_WRITTEN EXERCISE:_
Seek out every line containing the word "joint", and copy each.

_DATA EXCERPTS:_

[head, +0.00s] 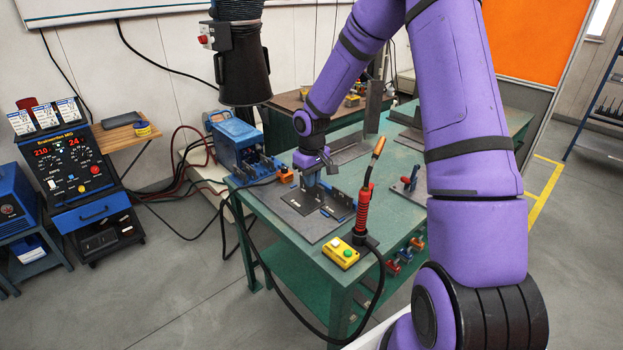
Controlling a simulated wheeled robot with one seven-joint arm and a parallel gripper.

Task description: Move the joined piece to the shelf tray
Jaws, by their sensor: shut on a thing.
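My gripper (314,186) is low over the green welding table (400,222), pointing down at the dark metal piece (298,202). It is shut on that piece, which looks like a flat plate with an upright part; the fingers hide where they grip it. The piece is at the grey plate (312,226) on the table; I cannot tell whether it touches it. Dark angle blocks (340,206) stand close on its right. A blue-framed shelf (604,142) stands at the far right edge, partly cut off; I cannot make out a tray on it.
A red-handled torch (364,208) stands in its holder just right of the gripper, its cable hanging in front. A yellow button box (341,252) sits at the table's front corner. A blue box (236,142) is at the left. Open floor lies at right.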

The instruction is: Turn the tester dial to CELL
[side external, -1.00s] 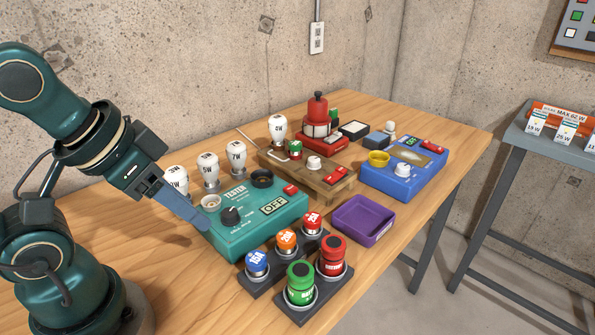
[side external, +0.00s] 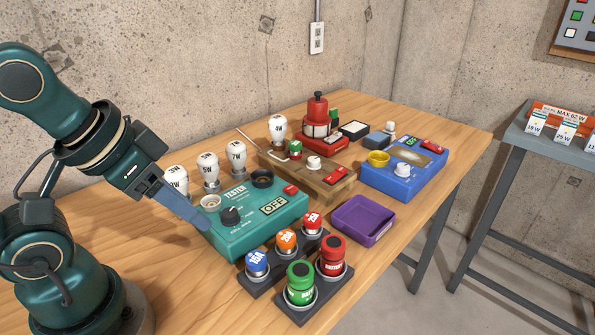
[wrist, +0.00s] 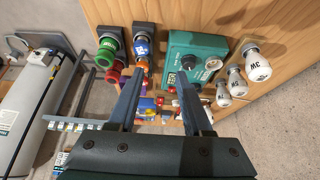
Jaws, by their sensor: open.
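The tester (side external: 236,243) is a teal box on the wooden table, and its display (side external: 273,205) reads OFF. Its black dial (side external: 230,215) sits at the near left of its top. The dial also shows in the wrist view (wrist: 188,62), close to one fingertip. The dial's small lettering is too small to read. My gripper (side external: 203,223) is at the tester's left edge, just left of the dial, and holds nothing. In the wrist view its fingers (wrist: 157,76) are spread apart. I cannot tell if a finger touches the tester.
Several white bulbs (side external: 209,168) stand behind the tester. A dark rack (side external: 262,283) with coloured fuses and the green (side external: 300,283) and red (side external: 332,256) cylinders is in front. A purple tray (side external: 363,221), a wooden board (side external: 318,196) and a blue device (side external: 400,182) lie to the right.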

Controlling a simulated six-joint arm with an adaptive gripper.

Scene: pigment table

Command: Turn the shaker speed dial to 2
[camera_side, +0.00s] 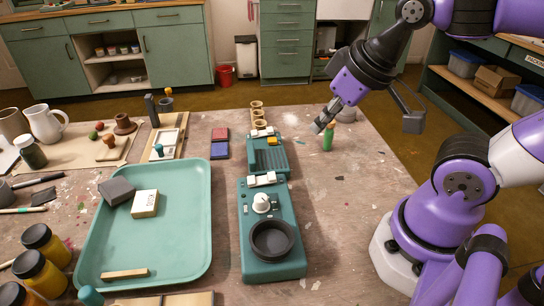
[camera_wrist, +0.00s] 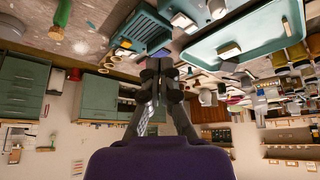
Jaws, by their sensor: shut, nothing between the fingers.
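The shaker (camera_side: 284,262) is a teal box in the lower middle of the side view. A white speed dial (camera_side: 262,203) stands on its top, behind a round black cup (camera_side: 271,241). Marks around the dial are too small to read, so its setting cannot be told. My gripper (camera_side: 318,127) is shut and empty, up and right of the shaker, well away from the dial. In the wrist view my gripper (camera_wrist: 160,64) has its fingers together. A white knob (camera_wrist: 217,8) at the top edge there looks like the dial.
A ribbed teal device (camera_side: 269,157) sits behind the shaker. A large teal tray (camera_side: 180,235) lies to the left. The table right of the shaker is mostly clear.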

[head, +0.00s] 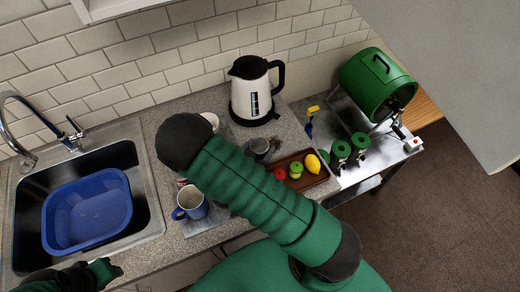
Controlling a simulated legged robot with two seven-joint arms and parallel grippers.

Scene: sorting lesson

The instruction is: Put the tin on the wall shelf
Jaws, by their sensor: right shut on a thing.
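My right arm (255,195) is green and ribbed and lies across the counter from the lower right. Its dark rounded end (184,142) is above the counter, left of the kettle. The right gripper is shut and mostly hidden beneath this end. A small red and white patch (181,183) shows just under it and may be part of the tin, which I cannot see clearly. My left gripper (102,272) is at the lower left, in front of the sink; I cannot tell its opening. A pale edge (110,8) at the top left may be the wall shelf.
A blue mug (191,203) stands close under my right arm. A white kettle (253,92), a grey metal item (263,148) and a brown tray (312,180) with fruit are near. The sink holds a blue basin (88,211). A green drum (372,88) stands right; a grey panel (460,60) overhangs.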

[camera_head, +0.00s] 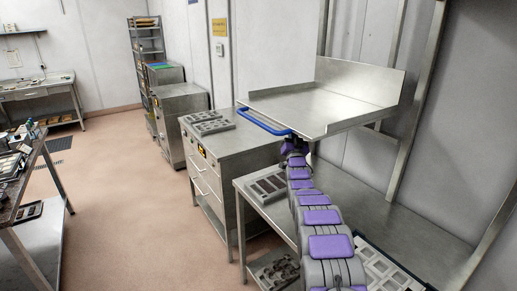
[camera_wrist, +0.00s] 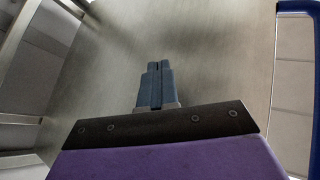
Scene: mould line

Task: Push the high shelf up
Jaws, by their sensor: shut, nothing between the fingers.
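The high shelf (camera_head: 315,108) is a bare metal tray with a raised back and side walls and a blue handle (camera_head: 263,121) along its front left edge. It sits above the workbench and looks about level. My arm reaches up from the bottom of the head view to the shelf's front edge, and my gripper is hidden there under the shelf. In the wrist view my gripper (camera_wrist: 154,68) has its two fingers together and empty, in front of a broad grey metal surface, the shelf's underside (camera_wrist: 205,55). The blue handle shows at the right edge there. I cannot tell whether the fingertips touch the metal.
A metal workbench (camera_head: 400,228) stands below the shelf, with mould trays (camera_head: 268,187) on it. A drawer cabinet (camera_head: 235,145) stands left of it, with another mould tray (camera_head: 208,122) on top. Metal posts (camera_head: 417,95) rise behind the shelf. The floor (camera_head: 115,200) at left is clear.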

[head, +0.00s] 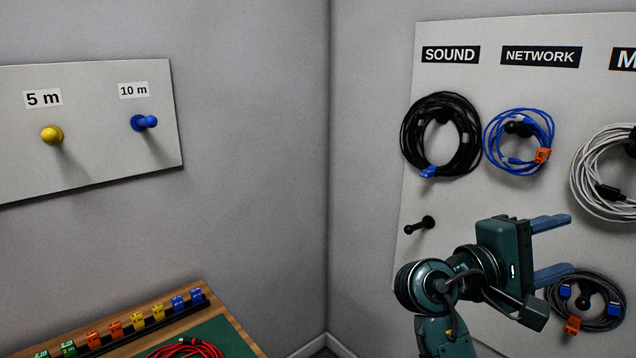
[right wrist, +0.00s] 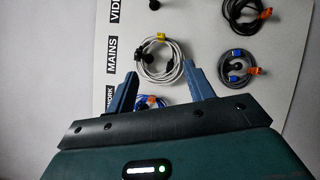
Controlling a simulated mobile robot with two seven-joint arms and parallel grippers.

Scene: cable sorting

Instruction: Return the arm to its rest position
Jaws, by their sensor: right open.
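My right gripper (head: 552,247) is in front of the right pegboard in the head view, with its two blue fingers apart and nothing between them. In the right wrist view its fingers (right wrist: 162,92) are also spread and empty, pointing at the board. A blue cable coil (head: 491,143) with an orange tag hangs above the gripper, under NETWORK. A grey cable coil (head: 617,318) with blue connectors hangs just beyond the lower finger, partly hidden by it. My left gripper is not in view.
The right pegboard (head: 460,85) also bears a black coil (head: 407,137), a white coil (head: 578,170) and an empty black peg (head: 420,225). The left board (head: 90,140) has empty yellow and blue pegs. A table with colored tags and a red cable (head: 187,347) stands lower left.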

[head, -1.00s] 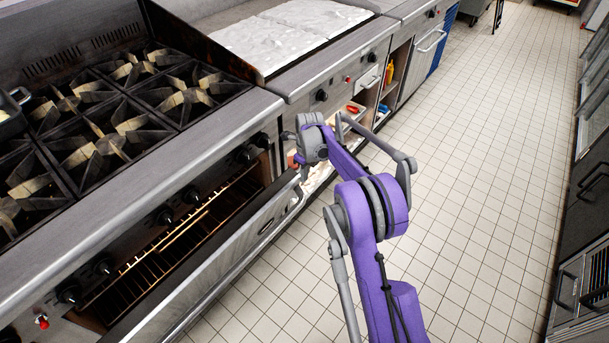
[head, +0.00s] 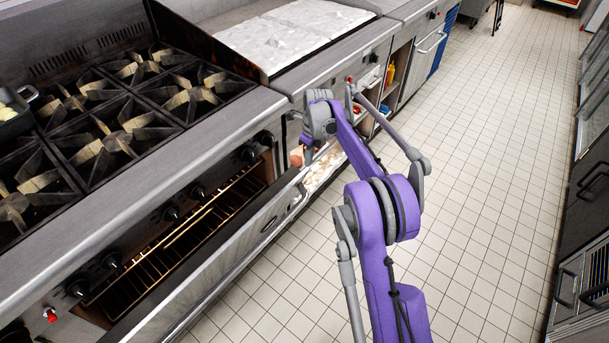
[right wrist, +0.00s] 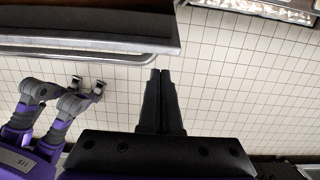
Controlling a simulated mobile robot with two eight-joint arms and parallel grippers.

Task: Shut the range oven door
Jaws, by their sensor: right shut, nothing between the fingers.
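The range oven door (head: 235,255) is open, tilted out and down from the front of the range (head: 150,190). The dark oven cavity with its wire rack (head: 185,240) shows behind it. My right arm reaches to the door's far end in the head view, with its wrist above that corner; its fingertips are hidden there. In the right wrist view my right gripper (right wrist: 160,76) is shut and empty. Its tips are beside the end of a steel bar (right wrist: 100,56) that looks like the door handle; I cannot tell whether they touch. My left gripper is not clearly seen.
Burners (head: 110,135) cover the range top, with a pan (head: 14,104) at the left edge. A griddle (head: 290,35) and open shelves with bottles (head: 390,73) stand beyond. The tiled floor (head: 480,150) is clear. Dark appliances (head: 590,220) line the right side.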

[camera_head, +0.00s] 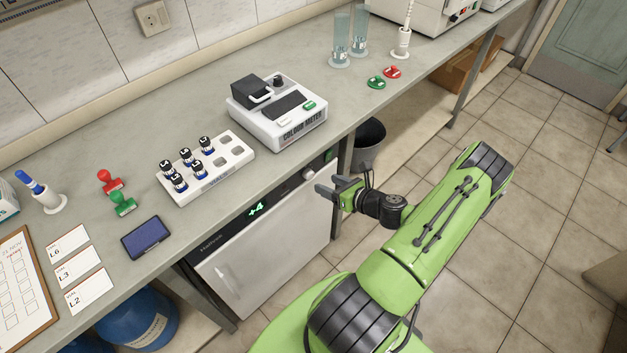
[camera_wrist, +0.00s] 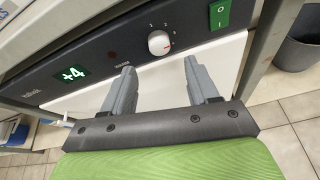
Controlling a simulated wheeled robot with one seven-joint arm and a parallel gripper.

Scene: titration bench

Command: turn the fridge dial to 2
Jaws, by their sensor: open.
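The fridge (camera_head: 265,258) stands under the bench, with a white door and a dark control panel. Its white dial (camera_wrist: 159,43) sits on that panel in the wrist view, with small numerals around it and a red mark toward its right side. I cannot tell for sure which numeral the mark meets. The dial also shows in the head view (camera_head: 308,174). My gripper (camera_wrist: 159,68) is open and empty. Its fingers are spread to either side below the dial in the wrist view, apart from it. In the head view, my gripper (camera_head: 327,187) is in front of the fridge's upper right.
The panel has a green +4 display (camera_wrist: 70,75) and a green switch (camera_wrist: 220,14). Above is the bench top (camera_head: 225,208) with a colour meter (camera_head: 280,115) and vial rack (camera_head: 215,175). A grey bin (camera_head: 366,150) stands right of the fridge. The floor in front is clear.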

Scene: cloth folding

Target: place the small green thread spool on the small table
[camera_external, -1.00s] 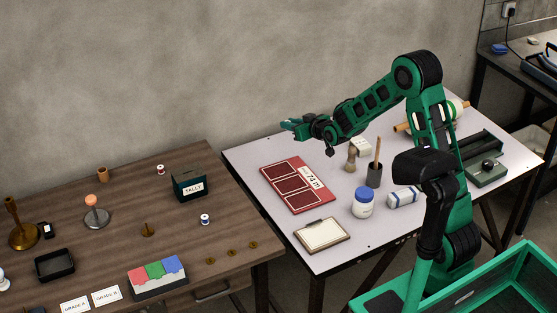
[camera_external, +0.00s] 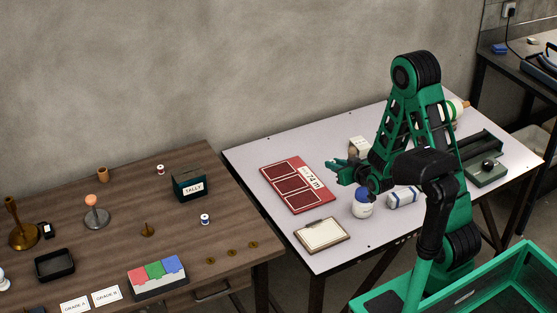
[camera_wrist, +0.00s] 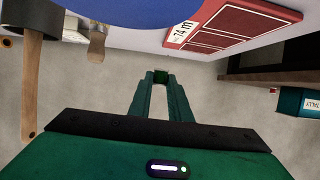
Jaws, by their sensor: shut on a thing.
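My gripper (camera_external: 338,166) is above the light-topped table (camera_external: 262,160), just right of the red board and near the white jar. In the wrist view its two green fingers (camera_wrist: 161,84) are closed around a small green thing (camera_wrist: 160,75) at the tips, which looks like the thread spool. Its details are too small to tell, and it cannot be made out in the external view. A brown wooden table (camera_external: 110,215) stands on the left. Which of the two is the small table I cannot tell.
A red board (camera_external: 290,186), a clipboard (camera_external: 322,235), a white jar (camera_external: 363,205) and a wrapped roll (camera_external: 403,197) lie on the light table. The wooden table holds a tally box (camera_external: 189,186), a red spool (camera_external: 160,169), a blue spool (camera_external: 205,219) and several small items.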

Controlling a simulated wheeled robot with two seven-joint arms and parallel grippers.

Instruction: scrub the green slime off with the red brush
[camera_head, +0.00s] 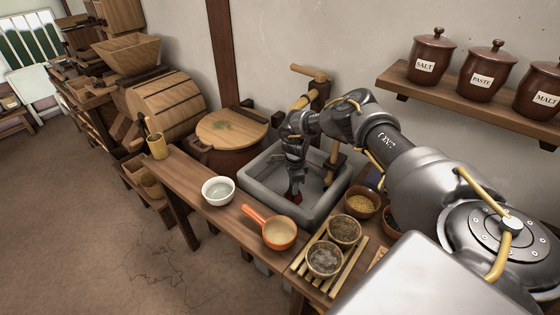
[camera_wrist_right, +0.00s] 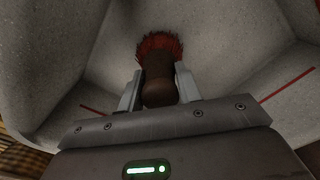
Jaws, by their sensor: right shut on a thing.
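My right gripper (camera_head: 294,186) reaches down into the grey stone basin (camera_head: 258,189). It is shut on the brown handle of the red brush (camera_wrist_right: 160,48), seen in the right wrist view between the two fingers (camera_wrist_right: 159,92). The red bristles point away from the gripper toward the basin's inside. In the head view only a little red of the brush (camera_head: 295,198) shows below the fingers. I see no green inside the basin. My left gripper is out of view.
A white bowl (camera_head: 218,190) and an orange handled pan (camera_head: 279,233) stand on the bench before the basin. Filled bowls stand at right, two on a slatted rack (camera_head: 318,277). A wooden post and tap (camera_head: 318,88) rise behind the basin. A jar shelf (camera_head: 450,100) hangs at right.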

_TASK OUTPUT:_
Controlling a simulated wheeled robot with one seven-joint arm and a parallel gripper.
Controlling a simulated six-joint arm with an adaptive gripper.
Controlling a simulated legged robot with two seven-joint arms and parallel grippers.
Controlling a simulated mobile robot with two seven-joint arms and parallel grippers.
Controlling a simulated mobile robot with two eight-joint arms and parallel grippers.
Controlling a simulated wheeled robot with one seven-joint arm and a parallel gripper.
Controlling a simulated wheeled robot with two seven-joint arms and parallel grippers.

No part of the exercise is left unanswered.